The Far West and Sunset loops were like that, but slightly better. In the coast and other Triple-A leagues life was streamlined. It was in your contract that you got Grade A transportation and the best hotels.
Mostly you went by air. But it was in your contract that they couldn’t make you fly. Some of the veterans, like Red Mann and Guy Fletcher, often backed away from air trips.
Bud said that for a spell, when he was with Seattle, he was running a baseball school for the Rainiers. They let the club go south without him. The pitchers ran into trouble in San Francisco, so the front office decided Bud had to go down and help out.
• • •
He was on the field in Seattle, teaching the kids, at 1 p.m. In uniform. He was on a place bound for San Francisco at 3 p.m. He pitched for the Rainiers that night and was back in his hotel room in Seattle by 2 a.m.

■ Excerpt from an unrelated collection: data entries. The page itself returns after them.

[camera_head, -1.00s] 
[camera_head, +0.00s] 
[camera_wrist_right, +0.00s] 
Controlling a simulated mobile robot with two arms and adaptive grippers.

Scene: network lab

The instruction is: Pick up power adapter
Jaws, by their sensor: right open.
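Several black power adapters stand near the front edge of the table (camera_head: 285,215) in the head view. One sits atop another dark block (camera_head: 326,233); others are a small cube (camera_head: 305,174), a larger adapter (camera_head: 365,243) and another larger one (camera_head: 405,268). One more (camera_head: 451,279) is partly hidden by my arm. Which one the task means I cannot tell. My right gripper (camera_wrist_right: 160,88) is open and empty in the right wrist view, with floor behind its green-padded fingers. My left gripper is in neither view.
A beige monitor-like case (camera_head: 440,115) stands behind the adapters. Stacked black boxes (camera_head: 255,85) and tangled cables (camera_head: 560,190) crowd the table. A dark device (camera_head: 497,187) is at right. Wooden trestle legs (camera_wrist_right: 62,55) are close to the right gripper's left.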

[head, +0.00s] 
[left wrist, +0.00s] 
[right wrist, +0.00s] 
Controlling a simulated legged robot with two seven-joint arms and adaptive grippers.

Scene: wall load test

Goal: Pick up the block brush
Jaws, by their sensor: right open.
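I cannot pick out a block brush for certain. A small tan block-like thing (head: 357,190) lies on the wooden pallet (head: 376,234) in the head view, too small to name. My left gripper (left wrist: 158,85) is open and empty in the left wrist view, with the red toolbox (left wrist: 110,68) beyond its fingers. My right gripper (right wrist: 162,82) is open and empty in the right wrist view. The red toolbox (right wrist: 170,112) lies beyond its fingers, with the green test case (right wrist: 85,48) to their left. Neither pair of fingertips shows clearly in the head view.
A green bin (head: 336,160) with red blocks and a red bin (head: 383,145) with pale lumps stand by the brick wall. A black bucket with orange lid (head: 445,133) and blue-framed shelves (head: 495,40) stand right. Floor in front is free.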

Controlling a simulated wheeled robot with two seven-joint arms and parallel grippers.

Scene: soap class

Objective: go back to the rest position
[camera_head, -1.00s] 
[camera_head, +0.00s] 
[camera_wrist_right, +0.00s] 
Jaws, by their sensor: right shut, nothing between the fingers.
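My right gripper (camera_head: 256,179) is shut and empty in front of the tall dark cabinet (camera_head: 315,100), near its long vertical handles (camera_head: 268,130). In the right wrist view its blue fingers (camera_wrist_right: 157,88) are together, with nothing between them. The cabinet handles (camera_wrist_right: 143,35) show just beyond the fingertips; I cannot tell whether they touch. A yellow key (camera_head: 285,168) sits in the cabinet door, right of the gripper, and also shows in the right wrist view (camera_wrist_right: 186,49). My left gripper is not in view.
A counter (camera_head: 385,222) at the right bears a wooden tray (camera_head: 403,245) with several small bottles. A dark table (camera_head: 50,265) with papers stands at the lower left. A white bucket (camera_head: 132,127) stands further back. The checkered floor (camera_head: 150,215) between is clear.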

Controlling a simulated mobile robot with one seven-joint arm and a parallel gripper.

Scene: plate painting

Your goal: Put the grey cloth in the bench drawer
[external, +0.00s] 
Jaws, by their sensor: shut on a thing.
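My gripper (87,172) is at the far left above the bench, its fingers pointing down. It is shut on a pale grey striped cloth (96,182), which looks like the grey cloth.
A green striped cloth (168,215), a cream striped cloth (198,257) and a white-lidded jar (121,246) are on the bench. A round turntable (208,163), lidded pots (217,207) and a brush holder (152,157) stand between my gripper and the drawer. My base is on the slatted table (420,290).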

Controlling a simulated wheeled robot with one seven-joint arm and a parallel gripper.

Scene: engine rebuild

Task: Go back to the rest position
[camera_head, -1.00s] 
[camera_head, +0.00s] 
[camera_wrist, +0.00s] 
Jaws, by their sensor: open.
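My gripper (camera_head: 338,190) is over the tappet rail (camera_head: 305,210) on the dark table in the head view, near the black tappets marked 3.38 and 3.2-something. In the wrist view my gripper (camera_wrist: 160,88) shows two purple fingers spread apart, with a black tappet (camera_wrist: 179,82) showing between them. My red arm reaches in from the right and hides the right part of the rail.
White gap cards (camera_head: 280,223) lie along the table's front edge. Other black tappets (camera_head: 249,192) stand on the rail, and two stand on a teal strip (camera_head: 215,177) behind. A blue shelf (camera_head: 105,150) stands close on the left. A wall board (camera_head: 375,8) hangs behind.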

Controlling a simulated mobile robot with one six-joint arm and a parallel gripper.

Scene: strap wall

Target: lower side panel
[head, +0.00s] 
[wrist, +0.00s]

The season he spent with the House of David was the worst. Every stop was a one-night stand. Big towns and whistle-stops but mainly the latter. Shower at the park or shower at the hotel. There was Battle Mountain, for instance.

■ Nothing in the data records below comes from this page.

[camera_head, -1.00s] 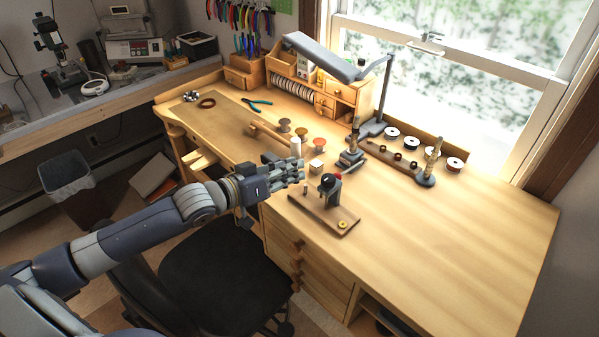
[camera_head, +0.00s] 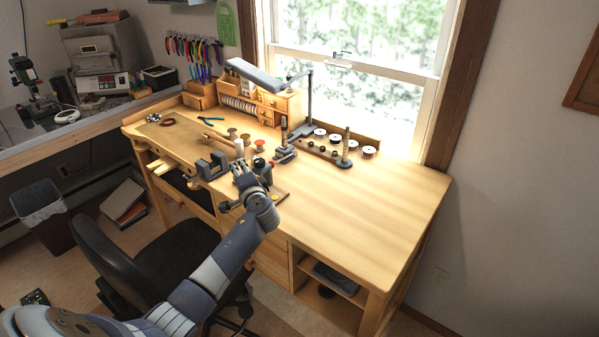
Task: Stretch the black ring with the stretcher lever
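Small dark rings sit on a wooden strip (camera_head: 322,150) behind; which one is the black ring is unclear. My right gripper is not in view.
A dark two-pronged piece (camera_head: 212,165) shows left of my gripper; I cannot tell what it is. The right half of the bench (camera_head: 370,205) is clear. A black chair (camera_head: 150,265) stands in front.

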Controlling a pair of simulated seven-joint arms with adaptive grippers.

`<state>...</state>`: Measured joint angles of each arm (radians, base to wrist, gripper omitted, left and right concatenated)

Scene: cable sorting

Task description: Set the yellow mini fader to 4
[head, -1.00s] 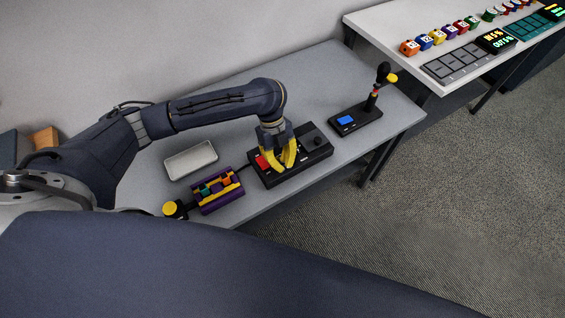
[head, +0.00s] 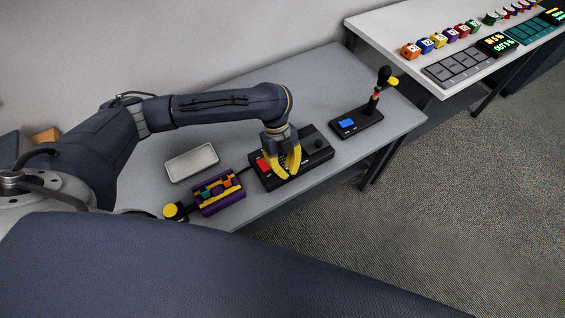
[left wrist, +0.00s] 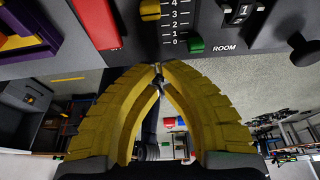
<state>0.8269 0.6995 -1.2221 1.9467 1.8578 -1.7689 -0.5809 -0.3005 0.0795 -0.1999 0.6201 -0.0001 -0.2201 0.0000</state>
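The yellow mini fader (left wrist: 150,10) shows at the top of the left wrist view, with its knob between the 3 and 4 marks, close to 4. A green fader knob (left wrist: 195,45) is level with the 0 mark to its right. Both are on the black control box (head: 318,150) on the grey table. My left gripper (left wrist: 158,70) has its yellow fingertips together just below the faders, with nothing seen between them. In the head view my left gripper (head: 284,172) is over the box and hides the faders. My right gripper is not seen.
A red block (left wrist: 97,20) and a black knob (left wrist: 305,48) flank the faders. A purple rack (head: 222,204) with coloured pieces and a grey tray (head: 191,162) are left of the box. A joystick unit (head: 357,122) stands to the right.

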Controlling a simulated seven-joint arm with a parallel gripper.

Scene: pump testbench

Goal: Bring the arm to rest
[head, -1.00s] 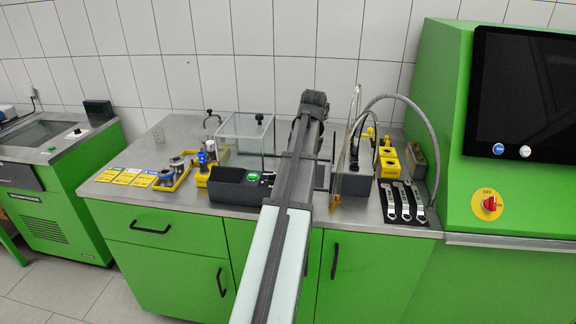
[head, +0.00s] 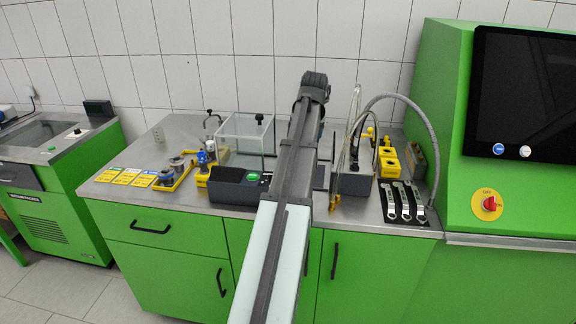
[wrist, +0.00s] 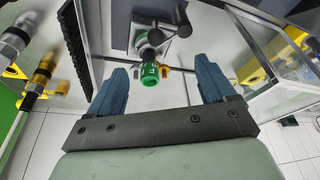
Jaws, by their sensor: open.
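My arm (head: 290,180) reaches up over the middle of the bench, its far end in front of the wall. My gripper (wrist: 162,72) shows in the wrist view with its two blue fingers spread apart. No object is clasped by them. A green fitting (wrist: 150,76) with a dark metal body and black knobs appears beyond the gap between the fingers; I cannot tell its distance. In the head view the arm hides the fingers and part of the bench behind it.
A clear box (head: 245,137) stands left of my arm, with a black device (head: 238,188) before it. Right of the arm are hoses (head: 400,98), yellow blocks (head: 388,160) and several wrenches (head: 403,203). A yellow tray (head: 172,178) stands left.

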It is smack in the middle of Nevada. The ball park is just a big alkali field. No stands. Fans nose their cars to the edge of the field and the team passes the hat. That was one place, I said, where they had to shower at the hotel, then? “No,” Bud said. “You might say that town had a few short-comings. There wasn’t but two bathtubs in the whole town, and neither of them was at the hotel.

NON WIL BASEBALL NEWS
Fans, Laws, President All Blue in the South

COLUMBIA, S.C., July 27—Baseball ticket taker Henry Suydam got a complaint from a fan.
"Why," Suydam was asked did South Atlantic Baseball League president Earl Blue "rule out Sunday baseball at Greenville?"
"He didn't," Suydam explained, "the Greenville City Council ruled it out."
"I saw in the paper about it," declared the unconvinced fan. "It said "blue law invoked"."